(Robot episode rows)
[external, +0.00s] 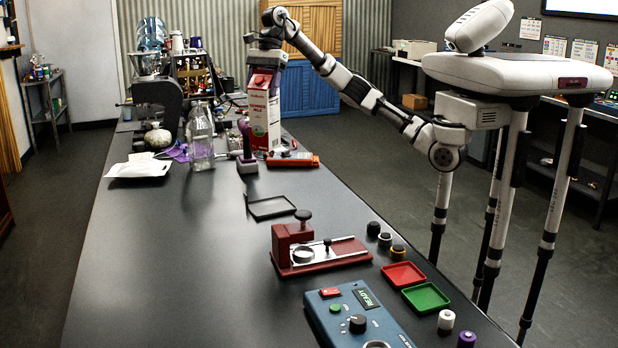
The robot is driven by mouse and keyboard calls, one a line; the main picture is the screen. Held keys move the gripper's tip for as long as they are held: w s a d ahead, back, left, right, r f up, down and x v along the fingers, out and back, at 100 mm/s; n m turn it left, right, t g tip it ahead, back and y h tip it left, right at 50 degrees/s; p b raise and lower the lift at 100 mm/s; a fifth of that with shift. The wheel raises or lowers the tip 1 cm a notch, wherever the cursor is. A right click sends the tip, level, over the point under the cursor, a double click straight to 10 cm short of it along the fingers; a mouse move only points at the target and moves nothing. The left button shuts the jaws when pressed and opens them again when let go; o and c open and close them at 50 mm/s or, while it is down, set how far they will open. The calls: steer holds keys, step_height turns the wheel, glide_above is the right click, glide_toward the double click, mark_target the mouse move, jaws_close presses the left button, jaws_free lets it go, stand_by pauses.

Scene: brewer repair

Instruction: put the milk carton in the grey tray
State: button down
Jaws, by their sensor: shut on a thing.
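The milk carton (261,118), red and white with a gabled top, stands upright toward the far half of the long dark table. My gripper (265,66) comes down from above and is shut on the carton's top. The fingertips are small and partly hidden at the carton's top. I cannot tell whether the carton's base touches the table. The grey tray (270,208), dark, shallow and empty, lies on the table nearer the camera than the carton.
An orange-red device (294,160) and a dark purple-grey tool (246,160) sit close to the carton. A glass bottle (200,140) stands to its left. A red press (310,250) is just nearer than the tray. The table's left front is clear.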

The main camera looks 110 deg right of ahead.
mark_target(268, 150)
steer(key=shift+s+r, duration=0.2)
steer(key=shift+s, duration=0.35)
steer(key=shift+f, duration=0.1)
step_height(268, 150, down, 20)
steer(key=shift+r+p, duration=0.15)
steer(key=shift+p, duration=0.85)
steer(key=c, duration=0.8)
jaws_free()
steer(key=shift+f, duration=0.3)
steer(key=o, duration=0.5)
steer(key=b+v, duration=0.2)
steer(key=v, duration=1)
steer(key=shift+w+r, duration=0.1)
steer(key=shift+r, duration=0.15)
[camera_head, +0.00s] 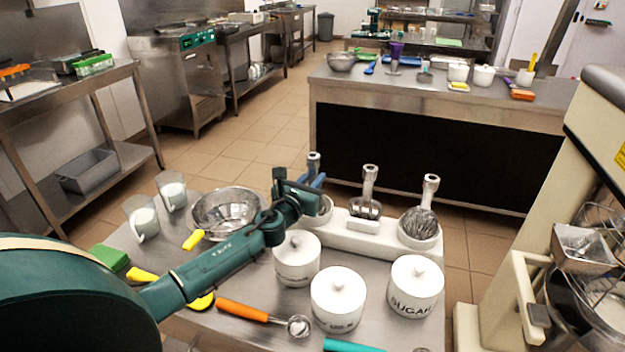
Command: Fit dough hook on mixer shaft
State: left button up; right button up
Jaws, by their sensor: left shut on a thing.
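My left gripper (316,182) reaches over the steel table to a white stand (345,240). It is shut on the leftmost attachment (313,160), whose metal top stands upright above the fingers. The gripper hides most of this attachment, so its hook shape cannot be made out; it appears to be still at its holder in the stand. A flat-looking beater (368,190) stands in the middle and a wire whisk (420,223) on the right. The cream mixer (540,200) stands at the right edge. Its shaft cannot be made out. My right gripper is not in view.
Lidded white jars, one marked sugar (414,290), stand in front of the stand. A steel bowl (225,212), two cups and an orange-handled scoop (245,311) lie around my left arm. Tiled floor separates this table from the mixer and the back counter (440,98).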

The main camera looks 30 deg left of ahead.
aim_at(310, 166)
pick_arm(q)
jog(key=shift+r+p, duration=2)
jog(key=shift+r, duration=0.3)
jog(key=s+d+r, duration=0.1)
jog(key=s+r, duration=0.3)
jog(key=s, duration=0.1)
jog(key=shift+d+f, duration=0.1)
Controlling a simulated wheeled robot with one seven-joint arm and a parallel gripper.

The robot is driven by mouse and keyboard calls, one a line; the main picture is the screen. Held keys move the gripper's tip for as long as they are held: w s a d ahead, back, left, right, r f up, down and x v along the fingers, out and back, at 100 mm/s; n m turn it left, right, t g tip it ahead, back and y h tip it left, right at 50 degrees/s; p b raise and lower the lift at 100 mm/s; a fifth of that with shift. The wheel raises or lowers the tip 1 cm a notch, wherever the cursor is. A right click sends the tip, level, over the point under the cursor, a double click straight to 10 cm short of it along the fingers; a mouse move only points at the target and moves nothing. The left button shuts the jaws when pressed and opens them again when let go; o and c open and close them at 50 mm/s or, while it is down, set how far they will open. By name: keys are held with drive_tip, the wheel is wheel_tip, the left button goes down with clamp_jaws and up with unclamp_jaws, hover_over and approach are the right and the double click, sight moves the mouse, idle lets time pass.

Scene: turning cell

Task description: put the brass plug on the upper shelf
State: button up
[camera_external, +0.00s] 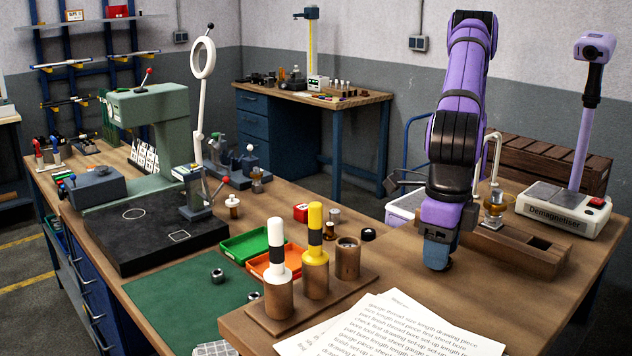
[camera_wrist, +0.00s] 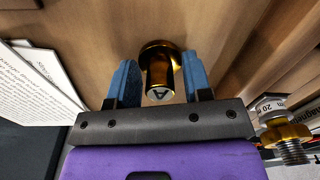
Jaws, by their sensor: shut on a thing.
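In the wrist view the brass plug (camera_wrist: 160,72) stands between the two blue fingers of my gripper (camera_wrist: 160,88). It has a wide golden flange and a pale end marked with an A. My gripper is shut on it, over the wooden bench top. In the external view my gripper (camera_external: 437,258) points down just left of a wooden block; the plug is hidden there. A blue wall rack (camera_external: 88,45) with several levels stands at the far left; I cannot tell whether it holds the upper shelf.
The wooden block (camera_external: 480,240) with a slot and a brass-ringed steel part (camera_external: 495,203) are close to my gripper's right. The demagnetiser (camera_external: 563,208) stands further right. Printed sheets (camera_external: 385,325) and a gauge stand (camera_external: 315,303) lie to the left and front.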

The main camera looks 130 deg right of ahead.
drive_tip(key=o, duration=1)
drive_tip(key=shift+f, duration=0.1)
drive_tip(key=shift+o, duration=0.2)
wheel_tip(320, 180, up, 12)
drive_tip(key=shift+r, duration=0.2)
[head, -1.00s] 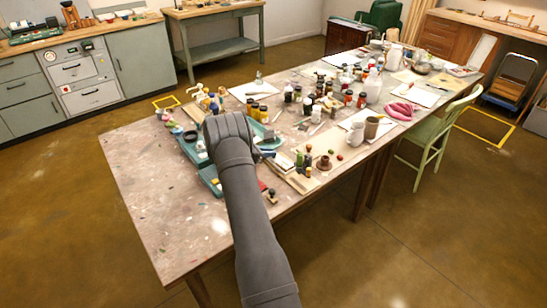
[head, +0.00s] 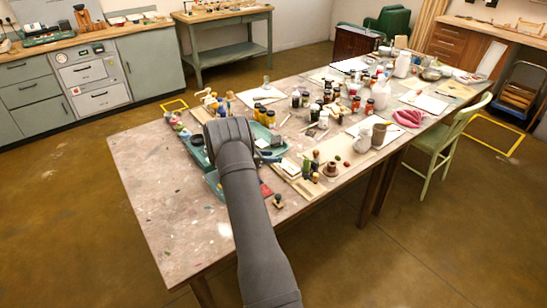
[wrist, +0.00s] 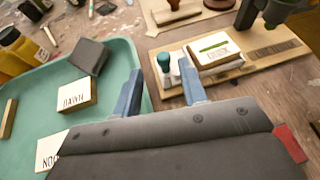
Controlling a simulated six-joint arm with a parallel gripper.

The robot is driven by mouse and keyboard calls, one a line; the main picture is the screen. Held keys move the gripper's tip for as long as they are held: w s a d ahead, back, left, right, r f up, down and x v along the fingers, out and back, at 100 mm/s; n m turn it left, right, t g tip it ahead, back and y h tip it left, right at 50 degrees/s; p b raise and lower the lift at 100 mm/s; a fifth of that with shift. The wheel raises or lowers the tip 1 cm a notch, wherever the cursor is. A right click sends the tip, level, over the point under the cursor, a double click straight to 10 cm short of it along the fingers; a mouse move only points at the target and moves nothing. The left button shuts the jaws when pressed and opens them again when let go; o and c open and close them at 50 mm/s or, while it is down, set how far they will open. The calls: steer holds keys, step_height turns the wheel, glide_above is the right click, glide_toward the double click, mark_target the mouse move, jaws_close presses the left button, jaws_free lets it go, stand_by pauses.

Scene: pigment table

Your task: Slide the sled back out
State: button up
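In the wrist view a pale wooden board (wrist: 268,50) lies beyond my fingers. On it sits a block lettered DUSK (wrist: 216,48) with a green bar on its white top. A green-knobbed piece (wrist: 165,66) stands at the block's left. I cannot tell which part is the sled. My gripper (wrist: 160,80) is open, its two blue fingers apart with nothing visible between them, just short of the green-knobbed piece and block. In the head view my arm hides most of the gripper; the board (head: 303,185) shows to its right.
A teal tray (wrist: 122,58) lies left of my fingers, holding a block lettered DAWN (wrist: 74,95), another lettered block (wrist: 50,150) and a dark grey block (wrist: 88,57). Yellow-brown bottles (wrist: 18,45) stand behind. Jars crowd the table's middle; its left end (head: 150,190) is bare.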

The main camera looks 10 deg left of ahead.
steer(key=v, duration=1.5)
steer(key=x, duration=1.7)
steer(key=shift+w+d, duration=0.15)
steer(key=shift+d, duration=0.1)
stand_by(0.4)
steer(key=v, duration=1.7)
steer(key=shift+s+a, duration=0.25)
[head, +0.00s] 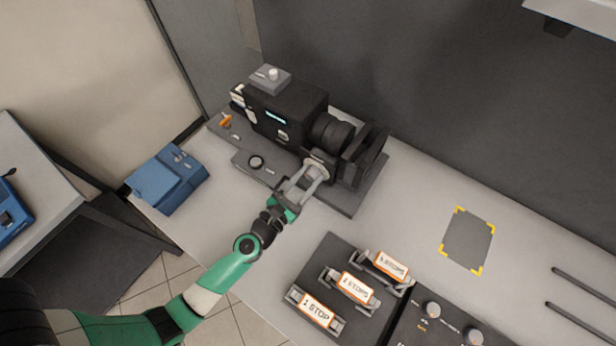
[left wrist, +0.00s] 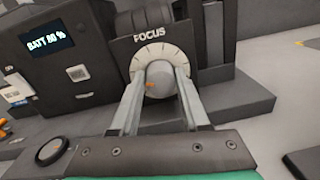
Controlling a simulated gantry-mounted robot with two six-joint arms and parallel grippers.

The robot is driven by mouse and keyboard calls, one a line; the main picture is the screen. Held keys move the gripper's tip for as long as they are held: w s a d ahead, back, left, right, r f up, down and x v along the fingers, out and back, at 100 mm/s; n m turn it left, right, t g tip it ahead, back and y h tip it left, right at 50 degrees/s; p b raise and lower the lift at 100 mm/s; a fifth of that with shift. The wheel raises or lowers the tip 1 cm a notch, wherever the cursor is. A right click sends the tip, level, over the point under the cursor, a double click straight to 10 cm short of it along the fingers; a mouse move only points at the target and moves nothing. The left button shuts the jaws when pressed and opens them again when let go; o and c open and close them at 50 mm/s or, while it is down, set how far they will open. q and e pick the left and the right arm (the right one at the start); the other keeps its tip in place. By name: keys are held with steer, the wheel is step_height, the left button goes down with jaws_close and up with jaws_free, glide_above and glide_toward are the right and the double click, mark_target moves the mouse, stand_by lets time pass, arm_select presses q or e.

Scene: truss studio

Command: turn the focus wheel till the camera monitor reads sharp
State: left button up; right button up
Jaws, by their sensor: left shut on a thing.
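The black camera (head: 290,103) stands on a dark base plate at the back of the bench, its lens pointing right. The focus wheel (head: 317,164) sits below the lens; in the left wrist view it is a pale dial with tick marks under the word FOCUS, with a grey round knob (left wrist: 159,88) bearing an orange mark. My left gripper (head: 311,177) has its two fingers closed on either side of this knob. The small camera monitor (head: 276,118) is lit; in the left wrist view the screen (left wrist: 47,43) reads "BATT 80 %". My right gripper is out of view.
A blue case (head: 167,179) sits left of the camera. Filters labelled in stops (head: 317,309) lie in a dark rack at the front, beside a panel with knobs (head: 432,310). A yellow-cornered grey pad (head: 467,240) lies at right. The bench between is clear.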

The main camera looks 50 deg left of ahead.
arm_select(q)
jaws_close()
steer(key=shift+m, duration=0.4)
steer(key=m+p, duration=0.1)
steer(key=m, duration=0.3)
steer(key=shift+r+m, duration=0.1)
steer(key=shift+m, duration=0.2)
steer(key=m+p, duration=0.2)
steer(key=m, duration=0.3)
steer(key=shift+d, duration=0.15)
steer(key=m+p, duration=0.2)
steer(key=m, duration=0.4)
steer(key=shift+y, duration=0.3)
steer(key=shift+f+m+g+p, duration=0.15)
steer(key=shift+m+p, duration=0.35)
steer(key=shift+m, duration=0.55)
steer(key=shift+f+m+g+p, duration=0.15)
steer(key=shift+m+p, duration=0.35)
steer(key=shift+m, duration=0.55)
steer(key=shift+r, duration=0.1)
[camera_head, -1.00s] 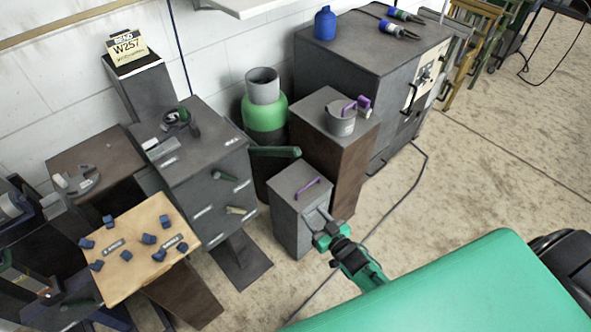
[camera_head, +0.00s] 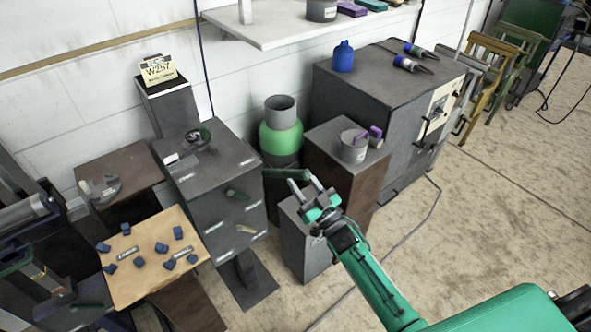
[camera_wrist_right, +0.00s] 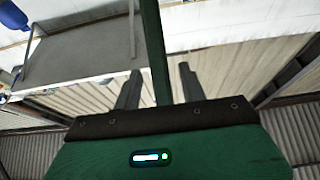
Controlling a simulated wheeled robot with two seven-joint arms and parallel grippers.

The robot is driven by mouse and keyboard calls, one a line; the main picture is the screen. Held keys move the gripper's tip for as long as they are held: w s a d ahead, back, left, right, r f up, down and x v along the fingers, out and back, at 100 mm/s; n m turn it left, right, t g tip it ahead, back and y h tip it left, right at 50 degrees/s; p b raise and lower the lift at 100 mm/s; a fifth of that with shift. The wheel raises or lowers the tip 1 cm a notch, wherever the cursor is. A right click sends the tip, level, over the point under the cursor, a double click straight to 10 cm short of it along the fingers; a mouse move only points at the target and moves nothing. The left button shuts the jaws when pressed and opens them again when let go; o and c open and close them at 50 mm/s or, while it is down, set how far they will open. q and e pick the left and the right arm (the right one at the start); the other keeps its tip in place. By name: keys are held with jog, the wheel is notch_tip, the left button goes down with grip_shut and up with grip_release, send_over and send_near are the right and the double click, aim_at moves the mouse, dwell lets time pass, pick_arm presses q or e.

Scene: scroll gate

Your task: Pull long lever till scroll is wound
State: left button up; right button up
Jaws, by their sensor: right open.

PROBLEM TO SOLVE
Point out every line holding the string "Your" and copy it.

TASK RESULT
Your task: Slide the sled back out
Your task: Pull long lever till scroll is wound

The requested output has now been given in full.